My instincts were to facilitate
learning and to encourage critical thinking but there have been times when the
context demanded teacher centred chalk and talk. The lecture. This was mainly
where there was no science equipment, no departmental budgets and no knowledge
of, or enthusiasm for, learner centred approaches.
In Jamaica the recommended first and second year textbook
was “Science for the 70s” which was designed for use in Scotland as part of a
package that included worksheets and a wide range of equipment in support of
individualised learning. I had been part of the team that produced the
worksheets which were designed to enlighten the Scottish Education Department’s
Curriculum Paper no. 7. The textbook did not stand alone.
In Zambia there were labs and equipment but the Indian Head
of Science kept the stuff locked in a cupboard in case it got broken.

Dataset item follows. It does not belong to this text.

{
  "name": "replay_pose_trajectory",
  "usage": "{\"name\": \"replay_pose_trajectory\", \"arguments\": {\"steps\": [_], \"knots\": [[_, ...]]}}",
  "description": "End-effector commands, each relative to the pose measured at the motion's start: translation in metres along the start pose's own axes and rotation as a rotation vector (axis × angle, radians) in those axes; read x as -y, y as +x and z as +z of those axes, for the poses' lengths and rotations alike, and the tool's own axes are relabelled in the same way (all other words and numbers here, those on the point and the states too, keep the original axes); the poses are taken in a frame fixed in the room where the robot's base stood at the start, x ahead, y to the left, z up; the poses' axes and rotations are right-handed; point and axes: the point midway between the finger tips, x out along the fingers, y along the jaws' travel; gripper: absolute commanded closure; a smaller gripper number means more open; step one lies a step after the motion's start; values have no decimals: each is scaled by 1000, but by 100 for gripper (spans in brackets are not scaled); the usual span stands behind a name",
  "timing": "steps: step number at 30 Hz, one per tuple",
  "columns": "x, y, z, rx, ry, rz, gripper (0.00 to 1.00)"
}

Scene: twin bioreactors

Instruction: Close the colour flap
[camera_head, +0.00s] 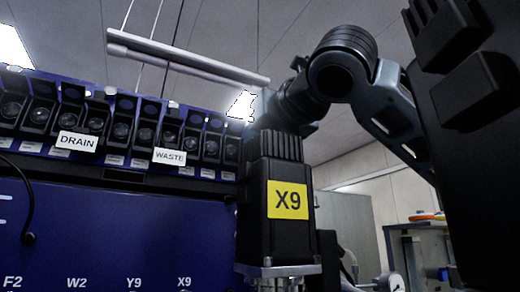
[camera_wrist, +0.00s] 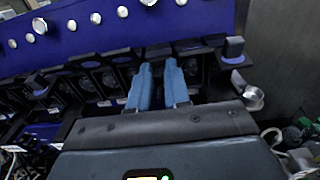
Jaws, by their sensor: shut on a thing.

In the South Sudan there was some equipment in the central
store which I managed to deliver to schools. When I was inspecting one prestigious
Juba school the science teacher was explaining the Liebig Condenser. I had delivered
one to the school a few weeks earlier and I saw it under his desk in the staff
room. But he did not take it to class. He received his teacher training in
Uganda and did not have a problem with chalk and talk.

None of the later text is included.